■ **WHAT IS EXPECTED**: Leaving out the pictures, please retype each record exactly.

■ **RECORD EXCERPTS**:
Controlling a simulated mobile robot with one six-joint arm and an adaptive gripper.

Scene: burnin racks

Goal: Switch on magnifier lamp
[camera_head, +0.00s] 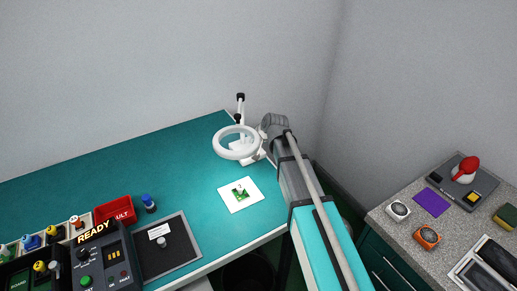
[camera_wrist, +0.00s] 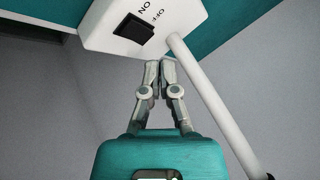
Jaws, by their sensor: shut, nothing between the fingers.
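The magnifier lamp (camera_head: 222,151) stands at the back right of the teal bench, its white ring head over the bench top. The bench around it looks brightly lit. Which side of the rocker is pressed I cannot tell. A white lamp rod (camera_wrist: 212,92) runs past the box. My gripper (camera_wrist: 161,64) is shut and empty, its tips at the box's lower edge beside the rocker; contact is unclear. My arm hides the gripper in the head view.
A white card with a green circuit board (camera_head: 240,193) lies below the ring. A control box reading READY (camera_head: 97,240), a red bin (camera_head: 114,208) and a dark mat (camera_head: 180,250) are at the bench's front left. A grey counter (camera_head: 390,238) with several items stands at right.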

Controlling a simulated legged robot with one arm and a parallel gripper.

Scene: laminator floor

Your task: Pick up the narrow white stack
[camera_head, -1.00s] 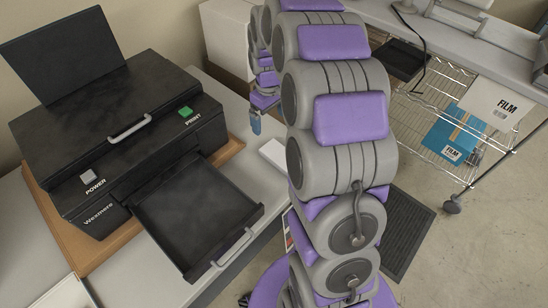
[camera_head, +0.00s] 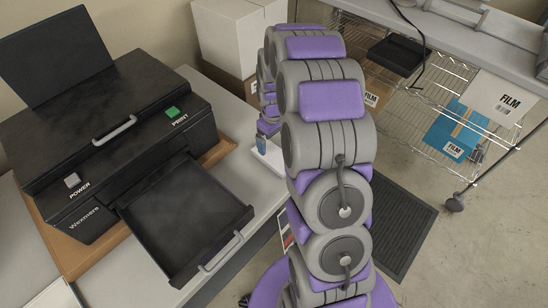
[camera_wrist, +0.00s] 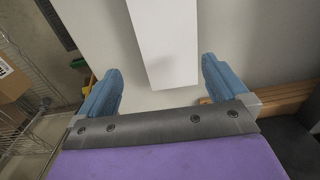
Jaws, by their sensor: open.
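The narrow white stack (camera_wrist: 164,40) shows in the wrist view, running from the top edge down between my fingers. In the head view it is a small white block (camera_head: 268,158) on the grey table, partly hidden by my arm. My gripper (camera_wrist: 160,90) is open in the wrist view, with one blue finger on each side of the stack's near end. Gaps show between each finger and the stack. In the head view a blue fingertip (camera_head: 261,145) appears just over the stack; the rest of the gripper is mostly hidden.
A black printer (camera_head: 110,130) with its tray (camera_head: 185,220) pulled out stands on a wooden board (camera_head: 75,255) to the left. A large white box (camera_head: 235,40) is behind. A wire rack (camera_head: 410,110) holding film packs (camera_head: 455,130) stands to the right, across a dark floor mat (camera_head: 405,230).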

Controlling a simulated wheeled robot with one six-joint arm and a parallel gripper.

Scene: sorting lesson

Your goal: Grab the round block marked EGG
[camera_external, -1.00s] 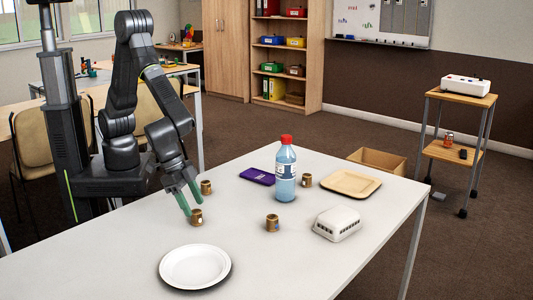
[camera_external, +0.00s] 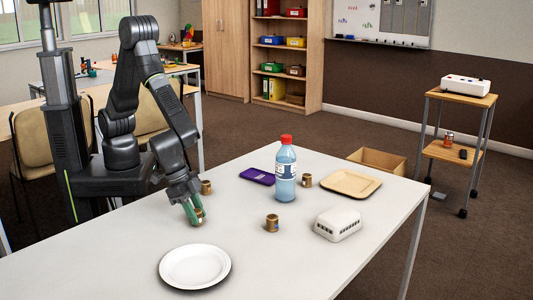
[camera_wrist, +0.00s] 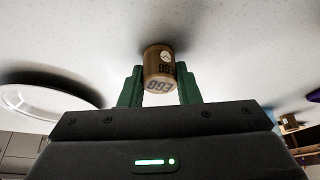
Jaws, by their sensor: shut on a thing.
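The round wooden block marked EGG (camera_wrist: 158,68) shows in the wrist view between the green fingers of my gripper (camera_wrist: 160,88), its lettering upside down there. My gripper is shut on it, one finger on each side. In the external view my gripper (camera_external: 195,216) points down at the table's left part, and the block (camera_external: 200,214) is partly hidden by the fingers. It is on or very near the table top; I cannot tell which.
Other round blocks stand at the back left (camera_external: 206,187), near the middle (camera_external: 272,223) and beside the bottle (camera_external: 306,181). A white plate (camera_external: 195,266) lies in front. A water bottle (camera_external: 285,172), purple packet (camera_external: 257,176), white box (camera_external: 338,225) and tan tray (camera_external: 352,184) stand farther right.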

■ **ANSWER IN FULL**:
Controlling a simulated mobile robot with one six-joint arm and an adaptive gripper.

Scene: burnin racks

Goal: Switch on magnifier lamp
[camera_head, +0.00s] 
[camera_wrist, +0.00s] 
Jaws, by their sensor: shut, nothing between the fingers.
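The magnifier lamp (camera_head: 222,151) stands at the back right of the teal bench, its white ring head over the bench top. The bench around it looks brightly lit. Which side of the rocker is pressed I cannot tell. A white lamp rod (camera_wrist: 212,92) runs past the box. My gripper (camera_wrist: 161,64) is shut and empty, its tips at the box's lower edge beside the rocker; contact is unclear. My arm hides the gripper in the head view.
A white card with a green circuit board (camera_head: 240,193) lies below the ring. A control box reading READY (camera_head: 97,240), a red bin (camera_head: 114,208) and a dark mat (camera_head: 180,250) are at the bench's front left. A grey counter (camera_head: 390,238) with several items stands at right.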

Controlling a simulated legged robot with one arm and a parallel gripper.

Scene: laminator floor

Your task: Pick up the narrow white stack
[camera_head, -1.00s] 
[camera_head, +0.00s] 
[camera_wrist, +0.00s] 
Jaws, by their sensor: open.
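The narrow white stack (camera_wrist: 164,40) shows in the wrist view, running from the top edge down between my fingers. In the head view it is a small white block (camera_head: 268,158) on the grey table, partly hidden by my arm. My gripper (camera_wrist: 160,90) is open in the wrist view, with one blue finger on each side of the stack's near end. Gaps show between each finger and the stack. In the head view a blue fingertip (camera_head: 261,145) appears just over the stack; the rest of the gripper is mostly hidden.
A black printer (camera_head: 110,130) with its tray (camera_head: 185,220) pulled out stands on a wooden board (camera_head: 75,255) to the left. A large white box (camera_head: 235,40) is behind. A wire rack (camera_head: 410,110) holding film packs (camera_head: 455,130) stands to the right, across a dark floor mat (camera_head: 405,230).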

Controlling a simulated wheeled robot with one six-joint arm and a parallel gripper.

Scene: sorting lesson

Your goal: Grab the round block marked EGG
[camera_external, -1.00s] 
[camera_external, +0.00s] 
[camera_wrist, +0.00s] 
Jaws, by their sensor: shut on a thing.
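The round wooden block marked EGG (camera_wrist: 158,68) shows in the wrist view between the green fingers of my gripper (camera_wrist: 160,88), its lettering upside down there. My gripper is shut on it, one finger on each side. In the external view my gripper (camera_external: 195,216) points down at the table's left part, and the block (camera_external: 200,214) is partly hidden by the fingers. It is on or very near the table top; I cannot tell which.
Other round blocks stand at the back left (camera_external: 206,187), near the middle (camera_external: 272,223) and beside the bottle (camera_external: 306,181). A white plate (camera_external: 195,266) lies in front. A water bottle (camera_external: 285,172), purple packet (camera_external: 257,176), white box (camera_external: 338,225) and tan tray (camera_external: 352,184) stand farther right.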

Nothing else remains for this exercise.